Rice told a news conference in Washington an immediate truce would be a "false promise" if the root causes of the fighting were not addressed.

"An immediate cease-fire without political conditions does not make sense," she said. "What I won't do is ... try to get a cease-fire that I know isn't going to last."

Washington supported proposals for an expanded international force on the Israel-Lebanon border but details were not fixed, a senior US official said on condition of anonymity. A 2,000-strong UN force monitors the border at present.

Israel's reserve troops - likely to be used in the West Bank to free up more combat units to move up to the Lebanon border - were called up as Israeli aircraft dropped leaflets over southern Lebanon warning civilians to leave border villages for areas north of the Litani river, about 13 miles from the frontier.

The area south of the river is normally inhabited by around 300,000 people, a majority of who are Shiite Muslims.

One senior Israel Defence Forces officer, Brigadier-General Alon Friedman of the Northen command told the French news agency AFP that forces already on the border were of "division strength" and would allow a "large scale" ground operation if necessary.

Israeli officials insist that the severe weakening of Hizbollah is a necessary precondition of striking a ceasefire agreement that will enable the international commitment to disarming it - embodied in UN Security Council resolutions - to be implemented by the Lebanese Army or a new multinational force.

Brigadier Ido Yehushtan, the IDF's policy and planning chief, said yesterday that Israel's aim was to "cripple significantly" Hizbollah's military capabilities but said that the task "will take time" to fulfil and that Hizbollah had used six years of preparations to establish well hidden bunkers and tunnels.

"It will not be a matter of days," he added.

A senior Israeli official explained that the objective of disabling Hizbollah's capacity included a 1.5 km-wide border zone in which Hizbollah bases, trees, and rocks would be bulldozed.
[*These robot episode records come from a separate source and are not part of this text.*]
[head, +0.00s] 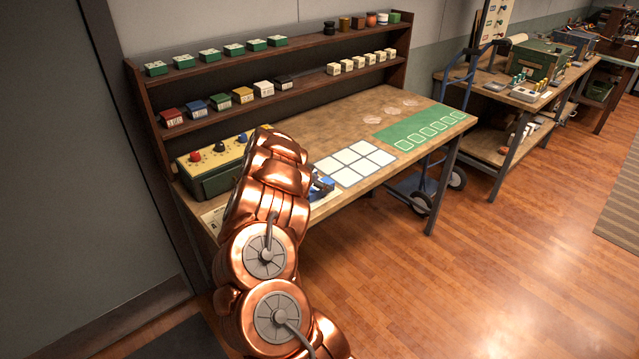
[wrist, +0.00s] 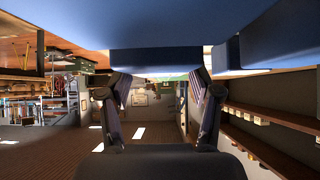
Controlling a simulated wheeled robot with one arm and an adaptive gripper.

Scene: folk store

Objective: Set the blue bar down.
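The blue bar (wrist: 156,60) fills the top of the wrist view, very close to the camera. A narrower block of it sits between the two fingertips of my gripper (wrist: 157,82). The fingers stand apart, and their tips meet the sides of this block, so my gripper looks shut on it. In the head view my arm hides most of the gripper. A small piece of blue (head: 323,186) shows at the arm's right edge, low over the workbench (head: 345,122). I cannot tell whether the bar touches the bench.
A white-celled grid (head: 355,163) lies just right of my arm, and a green mat (head: 422,130) farther right. A green control box (head: 212,170) stands left of the arm. Shelves (head: 300,98) with small colored boxes rise behind. The bench between grid and shelves is clear.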

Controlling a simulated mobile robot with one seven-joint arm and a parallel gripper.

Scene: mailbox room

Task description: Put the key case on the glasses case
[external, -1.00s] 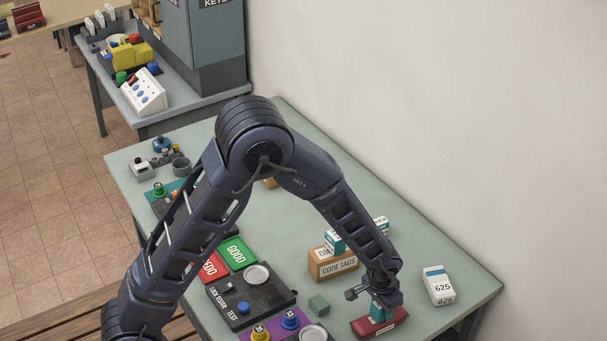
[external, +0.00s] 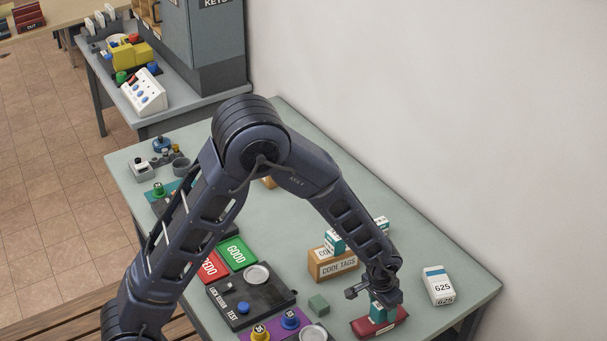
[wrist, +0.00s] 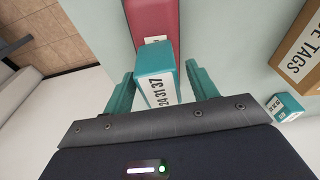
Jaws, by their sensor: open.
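The dark red case, which I take as the glasses case (external: 362,327), lies flat near the table's front right edge. It also shows in the wrist view (wrist: 153,15), with a small white label. A teal box with a white numbered label, probably the key case (wrist: 156,88), stands over the red case and appears to rest on it. My gripper (wrist: 160,85) is open, with its teal fingers on either side of the box. Gaps show between the fingers and the box in the wrist view. In the external view my gripper (external: 383,312) is low over the red case and partly hides the box.
A tan CODE TAGS box (external: 333,265) with teal-and-white boxes stands behind my gripper. A white 625 box (external: 438,285) is to the right.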

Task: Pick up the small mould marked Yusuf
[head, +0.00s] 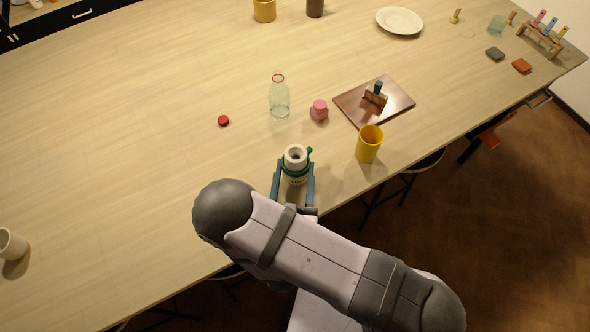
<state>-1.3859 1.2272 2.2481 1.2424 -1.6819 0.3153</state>
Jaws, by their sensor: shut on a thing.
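A small white mould (295,154) with a round opening on top and a green band around it stands upright near the table's front edge. Dark marking shows low on its side, partly hidden and too small to read for sure. My gripper (294,172) is shut on this mould, one dark blue finger on its left side and one on its right. I cannot tell whether its base touches the table.
A yellow cup (369,144) stands close to the right, by a brown board (397,92) with a small wooden stand. The table's left middle is clear.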

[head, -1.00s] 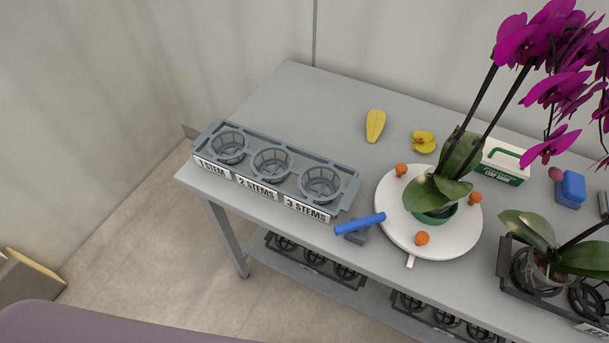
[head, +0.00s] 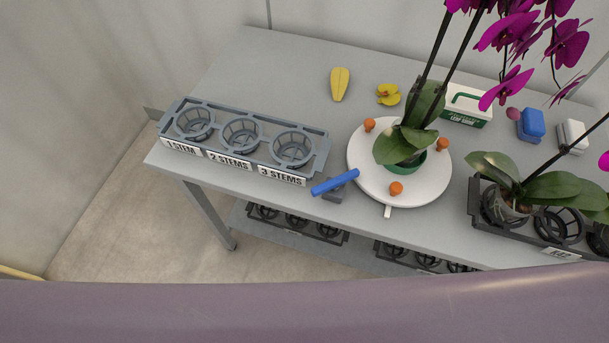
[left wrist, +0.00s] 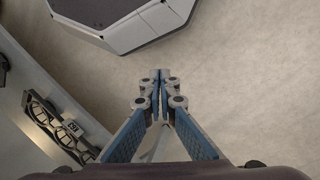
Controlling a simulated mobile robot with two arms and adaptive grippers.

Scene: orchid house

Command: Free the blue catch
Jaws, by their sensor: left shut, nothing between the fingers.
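The blue catch (head: 335,182) is a blue bar on a small grey block at the table's front edge in the head view. It lies beside the white round turntable (head: 370,187), its right end close to the rim. An orchid in a green pot (head: 405,165) stands on the turntable, with several orange knobs around it. My left gripper (left wrist: 158,78) shows in the left wrist view, shut and empty over the bare floor, away from the catch. Neither gripper shows in the head view.
A grey rack (head: 243,143) with labelled stem cups stands left of the catch. A black tray (head: 535,225) with another orchid is at the right. A yellow object (head: 340,83), a yellow flower (head: 388,94) and a white-green box (head: 466,106) lie behind. The table's back left is clear.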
He did not say whether houses would be destroyed or whether local civilian residents would be allowed back once the zone was established but said that only Lebanese Army personnel-if deployed-or a possible multinational force would be allowed to carry arms.
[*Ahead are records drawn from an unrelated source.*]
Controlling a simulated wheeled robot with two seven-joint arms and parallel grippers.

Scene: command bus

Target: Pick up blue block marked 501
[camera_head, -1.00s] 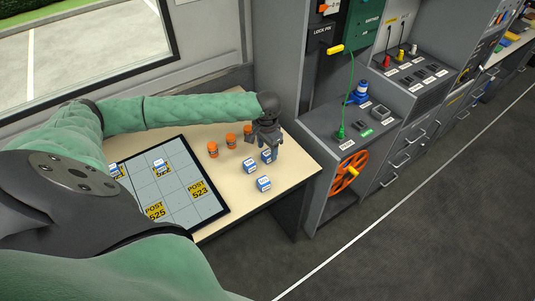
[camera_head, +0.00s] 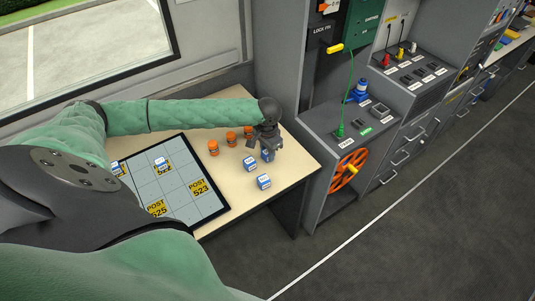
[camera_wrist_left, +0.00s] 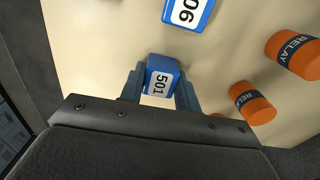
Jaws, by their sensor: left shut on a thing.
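The blue block marked 501 (camera_wrist_left: 160,80) has a white label and sits between the two fingers of my left gripper (camera_wrist_left: 160,95) in the left wrist view. The left gripper is shut on it. I cannot tell whether the block is still touching the table. My right gripper is not in view.
A blue block marked 06 in part (camera_wrist_left: 188,12) lies close by. A grid board (camera_head: 180,190) with post labels lies left. A grey console (camera_head: 350,125) stands right.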

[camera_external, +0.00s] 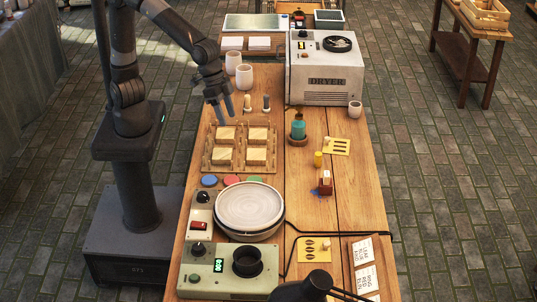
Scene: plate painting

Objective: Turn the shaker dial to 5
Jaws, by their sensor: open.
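The dial's setting and the display's digits are too small to read. My gripper (221,116) is open and empty, pointing down above the table's left side, just behind the wooden tile tray (208,163). It is well apart from the green box and its dial.
A grey control box (203,212) with another knob adjoins a round white plate (249,205) behind the green box. A dryer (326,70) stands at the back. A dark rounded object (306,285) is at the front edge. Bottles and stamps stand mid-table.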

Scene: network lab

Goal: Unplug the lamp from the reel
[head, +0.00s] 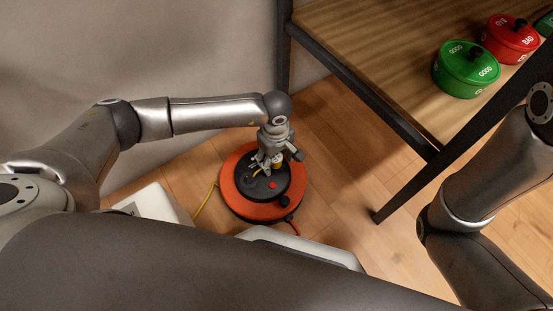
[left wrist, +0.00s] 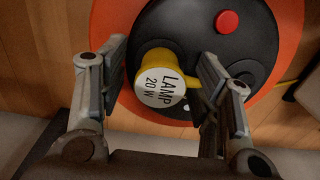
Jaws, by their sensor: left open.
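The reel (head: 233,196) stands on the wooden floor, with an orange rim and a black top with a red button. It also shows in the left wrist view (left wrist: 294,18). The lamp plug (left wrist: 160,88) is yellow with a white face reading "LAMP 20 W", and it sits at the reel's black top. My left gripper (head: 266,165) is above the reel, pointing down. In the left wrist view its open fingers (left wrist: 157,100) stand on either side of the plug, with a visible gap at each side. The plug's contact with the socket is hidden beneath it.
A yellow cable (head: 205,202) runs left from the reel. A wooden table (head: 375,45) with a dark metal frame stands at the right, bearing a green pot (head: 466,70) and a red pot (head: 510,40). A wall rises behind the reel. Floor right of the reel is clear.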

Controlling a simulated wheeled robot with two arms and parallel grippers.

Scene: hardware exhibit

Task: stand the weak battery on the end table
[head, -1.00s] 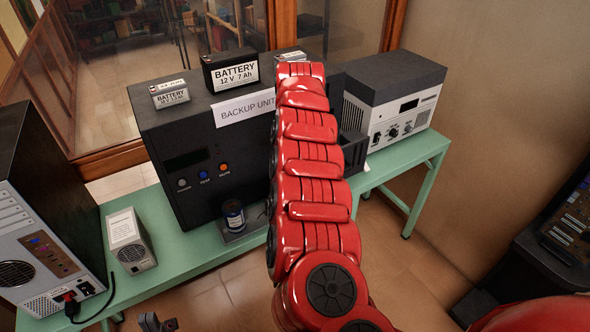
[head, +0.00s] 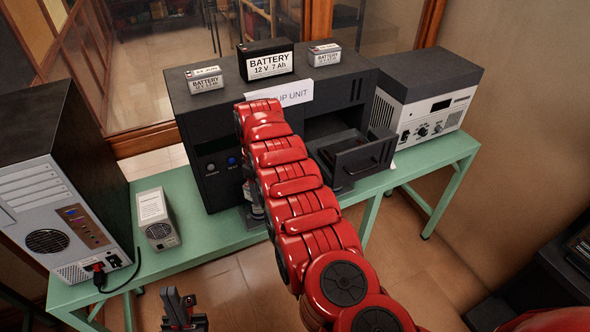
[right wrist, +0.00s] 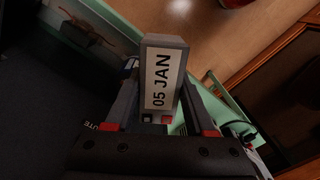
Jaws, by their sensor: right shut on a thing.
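My right gripper (right wrist: 160,112) is shut on a grey battery (right wrist: 163,75) with a white "05 JAN" label, in the right wrist view. In the head view my red right arm hides that gripper and battery, in front of the backup unit. Three other batteries stand on the black unit: a small grey one (head: 207,81), a black 12 V 7 Ah one (head: 266,61) and another grey one (head: 324,54). My left gripper (head: 182,300) is open and empty at the bottom of the head view. I cannot tell which surface is the end table.
The black backup unit (head: 190,125) has an open drawer (head: 362,163) at its front right. It stands on a green bench (head: 226,238), with a computer tower (head: 70,190) and small white box (head: 156,219) at left. A grey-white device (head: 424,98) stands at right.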

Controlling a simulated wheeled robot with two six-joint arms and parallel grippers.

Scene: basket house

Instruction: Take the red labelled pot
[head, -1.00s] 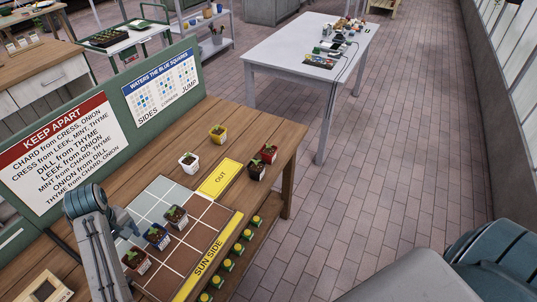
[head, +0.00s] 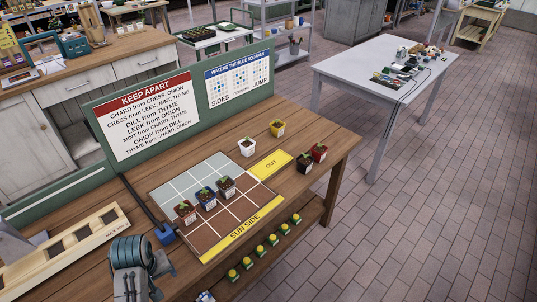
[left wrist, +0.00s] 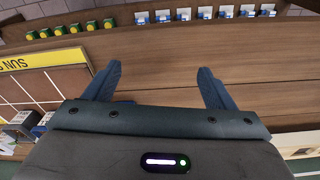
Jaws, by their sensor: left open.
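Two red pots show in the head view. One red pot (head: 319,152) with a pale label stands at the table's right end, beside a black pot (head: 304,163). A darker red pot (head: 185,212) with a white label stands on the left part of the planting grid (head: 211,225). Which one the task means I cannot tell. My left gripper (left wrist: 158,82) is open and empty over bare wood near the table's front edge, left of the grid in the head view. In the left wrist view a labelled pot (left wrist: 22,124) shows at the left edge. My right gripper is out of view.
Blue (head: 205,199) and dark (head: 226,187) pots stand by the darker red one. White (head: 247,147) and yellow (head: 277,128) pots stand behind. A green sign board (head: 196,97) borders the back.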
Funerals were held yesterday for three of four IDF soldiers who were killed-and another five wounded-in running land battles on Thursday at the Lebanese border north of Moshav Avimim - where two soldiers were also killed on Wednesday - as the Army hunted for Hizbollah bases and weapons caches.

The Army said that Hizbollah also suffered losses and an Israeli Airforce pilot was killed in a mid air collision between two Apache helicopters outside the far northern Israeli town of Kyriat Shimona.

An Israeli official said that the soldiers who were killed had been part of a limited ground operation in which combat units would normally disable booby traps before bulldozing enemy bases.

Haifa's city centre was tense yesterday as sirens sounded through the day and police and rescue workers began the task of clearing broken glass and rubble from the blast which damaged a corner of the post office building, closed like many other shops in the city because of the rocket attacks.

The leg of an injured woman was severed by the explosion.

The Mayor of Haifa, Yona Yahav, told reporters he believed that Hizbollah had deliberately used a lull to try and lure residents outside.

"But they took our advice to stay in shelters," he added.

While the right wing have been increasingly calling for a ground invasion of Lebanon senior Labour politicians with top intelligence backgrounds, Ami Ayalon former head of Shin Bet, and Danny Atom, former head of Mossad have come out strongly in public against it.

But Israeli officials acknowledge that a ground invasion - if one happens - might require an initial advance as far, if not beyond, the Litani river, inevitably evoking comparisons with the 1982 Lebanon war, which eventually became the most unpopular in Israel's history.

But they insist that Israel will not again reoccupy Lebanon.

One official said: "When the operation is over, there will be not one Israeli soldier in Lebanon," I can assure you.

The leading Israeli commentator Ari Shavit wrote in the liberal daily Haaretz on Thursday that since air power had not succeeded in disabling Hizbollah Israel would soon have to choose whether to resort to a full scale ground invasion or resort to a diplomatic solition.